Robot episode data:

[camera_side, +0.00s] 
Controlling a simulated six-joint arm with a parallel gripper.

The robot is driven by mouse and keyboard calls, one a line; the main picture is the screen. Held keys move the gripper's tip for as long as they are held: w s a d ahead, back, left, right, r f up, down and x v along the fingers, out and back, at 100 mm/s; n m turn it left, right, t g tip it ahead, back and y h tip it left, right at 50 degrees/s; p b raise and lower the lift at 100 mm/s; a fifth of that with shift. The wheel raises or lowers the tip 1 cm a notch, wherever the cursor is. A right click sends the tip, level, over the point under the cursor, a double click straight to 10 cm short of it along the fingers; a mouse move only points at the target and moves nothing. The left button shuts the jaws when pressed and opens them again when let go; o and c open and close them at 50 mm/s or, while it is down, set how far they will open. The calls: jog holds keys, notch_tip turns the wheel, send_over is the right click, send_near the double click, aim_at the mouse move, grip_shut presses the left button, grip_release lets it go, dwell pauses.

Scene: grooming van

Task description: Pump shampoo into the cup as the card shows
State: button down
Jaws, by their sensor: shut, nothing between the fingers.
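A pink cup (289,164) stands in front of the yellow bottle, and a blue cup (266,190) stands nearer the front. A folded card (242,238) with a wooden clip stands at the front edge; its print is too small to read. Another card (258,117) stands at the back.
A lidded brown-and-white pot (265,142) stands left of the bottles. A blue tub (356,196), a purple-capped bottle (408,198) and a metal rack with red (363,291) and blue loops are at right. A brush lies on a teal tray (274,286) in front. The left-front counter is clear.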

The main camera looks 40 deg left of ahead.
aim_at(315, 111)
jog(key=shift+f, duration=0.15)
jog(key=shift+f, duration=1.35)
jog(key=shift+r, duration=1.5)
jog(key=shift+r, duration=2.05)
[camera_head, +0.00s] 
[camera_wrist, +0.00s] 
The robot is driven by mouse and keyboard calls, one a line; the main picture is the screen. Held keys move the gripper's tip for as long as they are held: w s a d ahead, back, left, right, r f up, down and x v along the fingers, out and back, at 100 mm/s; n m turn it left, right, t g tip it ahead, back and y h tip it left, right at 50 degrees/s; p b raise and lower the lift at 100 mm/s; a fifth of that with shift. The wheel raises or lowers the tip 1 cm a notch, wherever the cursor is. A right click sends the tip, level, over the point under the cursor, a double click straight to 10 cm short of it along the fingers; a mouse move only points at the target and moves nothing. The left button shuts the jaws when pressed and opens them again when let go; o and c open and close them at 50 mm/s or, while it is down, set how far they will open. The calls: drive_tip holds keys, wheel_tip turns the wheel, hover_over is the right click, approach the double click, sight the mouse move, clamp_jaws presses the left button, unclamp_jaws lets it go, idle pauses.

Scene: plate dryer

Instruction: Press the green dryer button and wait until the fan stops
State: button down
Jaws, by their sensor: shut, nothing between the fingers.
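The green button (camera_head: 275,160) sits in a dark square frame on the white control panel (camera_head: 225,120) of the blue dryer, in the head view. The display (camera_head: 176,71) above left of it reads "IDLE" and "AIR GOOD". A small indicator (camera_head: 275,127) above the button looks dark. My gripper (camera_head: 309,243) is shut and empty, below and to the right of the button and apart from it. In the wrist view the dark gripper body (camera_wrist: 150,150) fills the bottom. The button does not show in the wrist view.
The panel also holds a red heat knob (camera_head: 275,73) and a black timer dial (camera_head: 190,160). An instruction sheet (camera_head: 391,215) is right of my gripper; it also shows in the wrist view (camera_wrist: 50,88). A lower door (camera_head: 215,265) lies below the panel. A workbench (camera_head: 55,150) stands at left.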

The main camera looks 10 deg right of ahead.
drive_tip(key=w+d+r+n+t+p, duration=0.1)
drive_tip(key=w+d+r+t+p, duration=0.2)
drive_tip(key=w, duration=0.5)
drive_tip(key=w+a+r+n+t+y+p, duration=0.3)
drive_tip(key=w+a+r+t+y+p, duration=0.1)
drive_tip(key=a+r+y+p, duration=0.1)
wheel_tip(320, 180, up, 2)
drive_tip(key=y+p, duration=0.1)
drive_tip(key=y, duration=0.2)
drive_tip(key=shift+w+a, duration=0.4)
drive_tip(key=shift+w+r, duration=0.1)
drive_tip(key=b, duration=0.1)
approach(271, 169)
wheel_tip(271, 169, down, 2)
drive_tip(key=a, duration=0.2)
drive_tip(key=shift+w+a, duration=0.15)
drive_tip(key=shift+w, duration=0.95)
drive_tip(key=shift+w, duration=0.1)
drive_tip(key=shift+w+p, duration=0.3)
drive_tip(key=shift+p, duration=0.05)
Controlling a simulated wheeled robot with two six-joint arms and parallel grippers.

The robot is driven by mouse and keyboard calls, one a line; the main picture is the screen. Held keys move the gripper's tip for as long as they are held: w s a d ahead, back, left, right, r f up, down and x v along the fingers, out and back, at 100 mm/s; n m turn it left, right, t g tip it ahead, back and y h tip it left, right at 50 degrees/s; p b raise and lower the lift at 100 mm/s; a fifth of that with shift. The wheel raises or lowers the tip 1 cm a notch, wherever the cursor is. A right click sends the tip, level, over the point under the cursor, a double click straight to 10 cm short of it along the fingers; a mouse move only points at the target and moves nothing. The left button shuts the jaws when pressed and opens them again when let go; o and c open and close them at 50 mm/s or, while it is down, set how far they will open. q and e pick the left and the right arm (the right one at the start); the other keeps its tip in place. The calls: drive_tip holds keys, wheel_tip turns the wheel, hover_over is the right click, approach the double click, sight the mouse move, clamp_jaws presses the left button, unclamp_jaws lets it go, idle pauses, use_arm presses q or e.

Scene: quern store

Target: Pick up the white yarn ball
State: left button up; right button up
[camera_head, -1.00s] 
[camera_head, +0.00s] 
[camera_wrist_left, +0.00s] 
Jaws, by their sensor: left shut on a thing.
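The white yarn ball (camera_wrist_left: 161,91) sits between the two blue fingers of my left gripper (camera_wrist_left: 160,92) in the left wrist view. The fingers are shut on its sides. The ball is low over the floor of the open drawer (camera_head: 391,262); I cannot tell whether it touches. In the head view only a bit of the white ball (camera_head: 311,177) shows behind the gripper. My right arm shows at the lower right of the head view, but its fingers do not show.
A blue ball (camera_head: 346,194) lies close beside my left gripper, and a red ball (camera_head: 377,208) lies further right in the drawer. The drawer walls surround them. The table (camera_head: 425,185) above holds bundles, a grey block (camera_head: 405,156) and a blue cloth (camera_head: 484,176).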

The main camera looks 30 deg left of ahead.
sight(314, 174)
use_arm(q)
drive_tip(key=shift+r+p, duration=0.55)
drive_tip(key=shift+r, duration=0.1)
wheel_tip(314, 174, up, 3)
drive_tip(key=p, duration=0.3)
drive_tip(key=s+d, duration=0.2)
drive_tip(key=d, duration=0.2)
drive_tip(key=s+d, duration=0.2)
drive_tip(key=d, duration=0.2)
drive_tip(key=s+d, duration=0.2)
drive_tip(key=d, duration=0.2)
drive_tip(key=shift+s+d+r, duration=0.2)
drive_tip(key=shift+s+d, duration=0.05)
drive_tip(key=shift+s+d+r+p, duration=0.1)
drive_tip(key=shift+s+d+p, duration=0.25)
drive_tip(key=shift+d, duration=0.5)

Set task: Reproduce the entries above in full, verbatim.

Output:
[camera_side, +0.00s] 
Controlling a simulated six-joint arm with a parallel gripper.

The robot is driven by mouse and keyboard calls, one a line; the main picture is the screen. Held keys move the gripper's tip for as long as they are held: w s a d ahead, back, left, right, r f up, down and x v along the fingers, out and back, at 100 mm/s; n m turn it left, right, t g tip it ahead, back and y h tip it left, right at 50 degrees/s; p b raise and lower the lift at 100 mm/s; a fifth of that with shift. The wheel raises or lowers the tip 1 cm a notch, wherever the cursor is. A right click sends the tip, level, over the point under the cursor, a double click straight to 10 cm short of it along the fingers; a mouse move only points at the target and moves nothing. The left button shuts the jaws when pressed and opens them again when let go; o and c open and close them at 50 mm/s or, while it is down, set how far they will open. The calls: jog holds keys, notch_tip turns the wheel, send_over is the right click, send_near the double click, aim_at the mouse move, grip_shut presses the left button, grip_release lets it go, dwell pauses.

Scene: grooming van

Task description: Pump shampoo into the cup as the card shows
State: button down
Jaws, by their sensor: shut, nothing between the fingers.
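A pink cup (289,164) stands in front of the yellow bottle, and a blue cup (266,190) stands nearer the front. A folded card (242,238) with a wooden clip stands at the front edge; its print is too small to read. Another card (258,117) stands at the back.
A lidded brown-and-white pot (265,142) stands left of the bottles. A blue tub (356,196), a purple-capped bottle (408,198) and a metal rack with red (363,291) and blue loops are at right. A brush lies on a teal tray (274,286) in front. The left-front counter is clear.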

The main camera looks 40 deg left of ahead.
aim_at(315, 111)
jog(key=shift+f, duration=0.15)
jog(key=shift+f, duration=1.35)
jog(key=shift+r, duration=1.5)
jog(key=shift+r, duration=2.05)
[camera_head, +0.00s] 
[camera_wrist, +0.00s] 
The robot is driven by mouse and keyboard calls, one a line; the main picture is the screen. Held keys move the gripper's tip for as long as they are held: w s a d ahead, back, left, right, r f up, down and x v along the fingers, out and back, at 100 mm/s; n m turn it left, right, t g tip it ahead, back and y h tip it left, right at 50 degrees/s; p b raise and lower the lift at 100 mm/s; a fifth of that with shift. The wheel raises or lowers the tip 1 cm a notch, wherever the cursor is. A right click sends the tip, level, over the point under the cursor, a double click straight to 10 cm short of it along the fingers; a mouse move only points at the target and moves nothing. The left button shuts the jaws when pressed and opens them again when let go; o and c open and close them at 50 mm/s or, while it is down, set how far they will open. The calls: drive_tip holds keys, wheel_tip turns the wheel, hover_over is the right click, approach the double click, sight the mouse move, clamp_jaws presses the left button, unclamp_jaws lets it go, idle pauses.

Scene: plate dryer

Instruction: Press the green dryer button and wait until the fan stops
State: button down
Jaws, by their sensor: shut, nothing between the fingers.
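The green button (camera_head: 275,160) sits in a dark square frame on the white control panel (camera_head: 225,120) of the blue dryer, in the head view. The display (camera_head: 176,71) above left of it reads "IDLE" and "AIR GOOD". A small indicator (camera_head: 275,127) above the button looks dark. My gripper (camera_head: 309,243) is shut and empty, below and to the right of the button and apart from it. In the wrist view the dark gripper body (camera_wrist: 150,150) fills the bottom. The button does not show in the wrist view.
The panel also holds a red heat knob (camera_head: 275,73) and a black timer dial (camera_head: 190,160). An instruction sheet (camera_head: 391,215) is right of my gripper; it also shows in the wrist view (camera_wrist: 50,88). A lower door (camera_head: 215,265) lies below the panel. A workbench (camera_head: 55,150) stands at left.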

The main camera looks 10 deg right of ahead.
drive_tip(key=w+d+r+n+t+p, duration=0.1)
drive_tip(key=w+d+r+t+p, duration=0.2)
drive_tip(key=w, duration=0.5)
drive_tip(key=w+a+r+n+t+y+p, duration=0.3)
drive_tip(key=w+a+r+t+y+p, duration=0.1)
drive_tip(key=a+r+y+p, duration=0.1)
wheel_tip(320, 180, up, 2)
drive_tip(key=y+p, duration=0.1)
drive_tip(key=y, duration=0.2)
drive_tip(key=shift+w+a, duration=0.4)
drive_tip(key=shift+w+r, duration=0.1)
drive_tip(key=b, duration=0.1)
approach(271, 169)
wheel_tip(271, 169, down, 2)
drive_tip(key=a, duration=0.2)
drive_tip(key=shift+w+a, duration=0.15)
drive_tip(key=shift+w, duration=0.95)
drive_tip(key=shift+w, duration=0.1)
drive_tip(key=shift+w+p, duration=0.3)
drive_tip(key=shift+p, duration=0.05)
Controlling a simulated wheeled robot with two six-joint arms and parallel grippers.

The robot is driven by mouse and keyboard calls, one a line; the main picture is the screen. Held keys move the gripper's tip for as long as they are held: w s a d ahead, back, left, right, r f up, down and x v along the fingers, out and back, at 100 mm/s; n m turn it left, right, t g tip it ahead, back and y h tip it left, right at 50 degrees/s; p b raise and lower the lift at 100 mm/s; a fifth of that with shift. The wheel raises or lowers the tip 1 cm a notch, wherever the cursor is. A right click sends the tip, level, over the point under the cursor, a double click straight to 10 cm short of it along the fingers; a mouse move only points at the target and moves nothing. The left button shuts the jaws when pressed and opens them again when let go; o and c open and close them at 50 mm/s or, while it is down, set how far they will open. q and e pick the left and the right arm (the right one at the start); the other keeps its tip in place. The calls: drive_tip holds keys, wheel_tip turns the wheel, hover_over is the right click, approach the double click, sight the mouse move, clamp_jaws presses the left button, unclamp_jaws lets it go, idle pauses, use_arm presses q or e.

Scene: quern store

Target: Pick up the white yarn ball
State: left button up; right button up
[camera_head, -1.00s] 
[camera_head, +0.00s] 
[camera_wrist_left, +0.00s] 
Jaws, by their sensor: left shut on a thing.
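The white yarn ball (camera_wrist_left: 161,91) sits between the two blue fingers of my left gripper (camera_wrist_left: 160,92) in the left wrist view. The fingers are shut on its sides. The ball is low over the floor of the open drawer (camera_head: 391,262); I cannot tell whether it touches. In the head view only a bit of the white ball (camera_head: 311,177) shows behind the gripper. My right arm shows at the lower right of the head view, but its fingers do not show.
A blue ball (camera_head: 346,194) lies close beside my left gripper, and a red ball (camera_head: 377,208) lies further right in the drawer. The drawer walls surround them. The table (camera_head: 425,185) above holds bundles, a grey block (camera_head: 405,156) and a blue cloth (camera_head: 484,176).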

The main camera looks 30 deg left of ahead.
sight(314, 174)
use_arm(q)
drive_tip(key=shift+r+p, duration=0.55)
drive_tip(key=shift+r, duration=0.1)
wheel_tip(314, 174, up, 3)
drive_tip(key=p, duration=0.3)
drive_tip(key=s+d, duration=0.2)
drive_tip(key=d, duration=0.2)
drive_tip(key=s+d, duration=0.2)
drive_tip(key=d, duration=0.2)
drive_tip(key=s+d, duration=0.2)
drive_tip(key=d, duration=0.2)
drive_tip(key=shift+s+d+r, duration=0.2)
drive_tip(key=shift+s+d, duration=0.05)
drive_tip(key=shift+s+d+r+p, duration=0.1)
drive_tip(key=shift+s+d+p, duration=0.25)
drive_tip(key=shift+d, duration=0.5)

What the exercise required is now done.